▸ **Goal of the exercise**
Scan the material and copy every line in which "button" appears.

▸ **Information provided**
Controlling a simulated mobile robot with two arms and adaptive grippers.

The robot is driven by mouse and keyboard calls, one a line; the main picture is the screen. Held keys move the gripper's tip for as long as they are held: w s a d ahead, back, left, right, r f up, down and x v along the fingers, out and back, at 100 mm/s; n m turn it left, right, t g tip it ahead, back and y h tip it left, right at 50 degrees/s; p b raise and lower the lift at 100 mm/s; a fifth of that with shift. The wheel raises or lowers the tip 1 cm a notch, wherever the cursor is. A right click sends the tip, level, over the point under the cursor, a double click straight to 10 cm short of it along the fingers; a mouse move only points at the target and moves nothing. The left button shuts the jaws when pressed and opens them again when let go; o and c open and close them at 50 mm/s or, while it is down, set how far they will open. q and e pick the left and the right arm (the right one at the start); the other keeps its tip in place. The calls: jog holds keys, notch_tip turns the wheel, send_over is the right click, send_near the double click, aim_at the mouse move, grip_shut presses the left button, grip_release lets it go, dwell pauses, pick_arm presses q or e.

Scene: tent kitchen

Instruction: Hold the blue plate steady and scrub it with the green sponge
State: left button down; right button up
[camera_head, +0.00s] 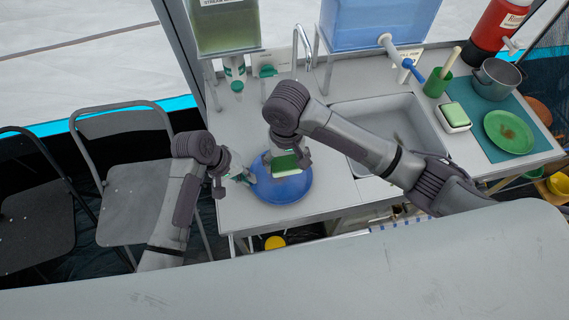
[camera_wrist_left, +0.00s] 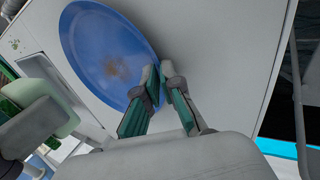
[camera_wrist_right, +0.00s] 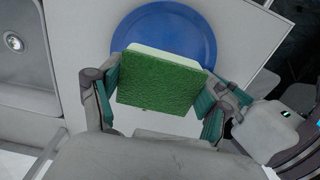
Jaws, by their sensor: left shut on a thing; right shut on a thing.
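The blue plate (camera_head: 290,190) lies on the counter left of the sink. The left wrist view shows a brown stain on the plate (camera_wrist_left: 95,45). My left gripper (camera_head: 246,178) is shut on the plate's rim; its fingertips (camera_wrist_left: 158,82) meet there. My right gripper (camera_head: 287,160) is shut on the green sponge (camera_head: 285,162) above the plate. In the right wrist view, the sponge (camera_wrist_right: 160,82) has a green face and a pale layer, and covers part of the plate (camera_wrist_right: 170,25). I cannot tell whether the sponge touches the plate.
The sink (camera_head: 385,120) is right of the plate. Further right are a green-and-white block (camera_head: 455,115), a green cup (camera_head: 436,83), a stained green plate (camera_head: 495,125) and a metal pot (camera_head: 495,82). A faucet (camera_head: 296,45) stands behind. Chairs (camera_head: 135,180) stand left of the counter.

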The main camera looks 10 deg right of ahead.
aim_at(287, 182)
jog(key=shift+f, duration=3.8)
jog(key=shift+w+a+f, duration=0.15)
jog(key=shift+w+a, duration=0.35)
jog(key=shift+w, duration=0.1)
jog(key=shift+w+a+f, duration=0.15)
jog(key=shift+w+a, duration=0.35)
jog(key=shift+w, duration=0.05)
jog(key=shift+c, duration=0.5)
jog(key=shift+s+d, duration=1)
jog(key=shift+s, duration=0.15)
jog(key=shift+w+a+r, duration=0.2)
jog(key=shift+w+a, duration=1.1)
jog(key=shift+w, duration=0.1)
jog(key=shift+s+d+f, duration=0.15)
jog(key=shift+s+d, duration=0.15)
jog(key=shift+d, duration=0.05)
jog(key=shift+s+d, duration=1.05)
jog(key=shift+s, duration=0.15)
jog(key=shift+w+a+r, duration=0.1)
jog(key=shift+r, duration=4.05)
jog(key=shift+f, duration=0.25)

▸ **Worked solution**
The robot is driven by mouse and keyboard calls, one a line; the main picture is the screen. Held keys move the gripper's tip for as long as they are held: w s a d ahead, back, left, right, r f up, down and x v along the fingers, out and back, at 100 mm/s; n m turn it left, right, t g tip it ahead, back and y h tip it left, right at 50 degrees/s; p b raise and lower the lift at 100 mm/s; a fifth of that with shift. The wheel raises or lowers the tip 1 cm a notch, wherever the cursor is. A right click sends the tip, level, over the point under the cursor, a double click straight to 10 cm short of it along the fingers; a mouse move only points at the target and moves nothing. The left button shuts the jaws when pressed and opens them again when let go; o and c open and close them at 50 mm/s or, while it is down, set how far they will open. q and e pick the left and the right arm (the right one at the start); the other keeps its tip in place. The calls: jog holds keys, notch_tip turns the wheel, send_over is the right click, send_near the double click, aim_at the mouse move, grip_shut presses the left button, grip_release lets it go, dwell pauses, pick_arm presses q or e.
State: left button down; right button up

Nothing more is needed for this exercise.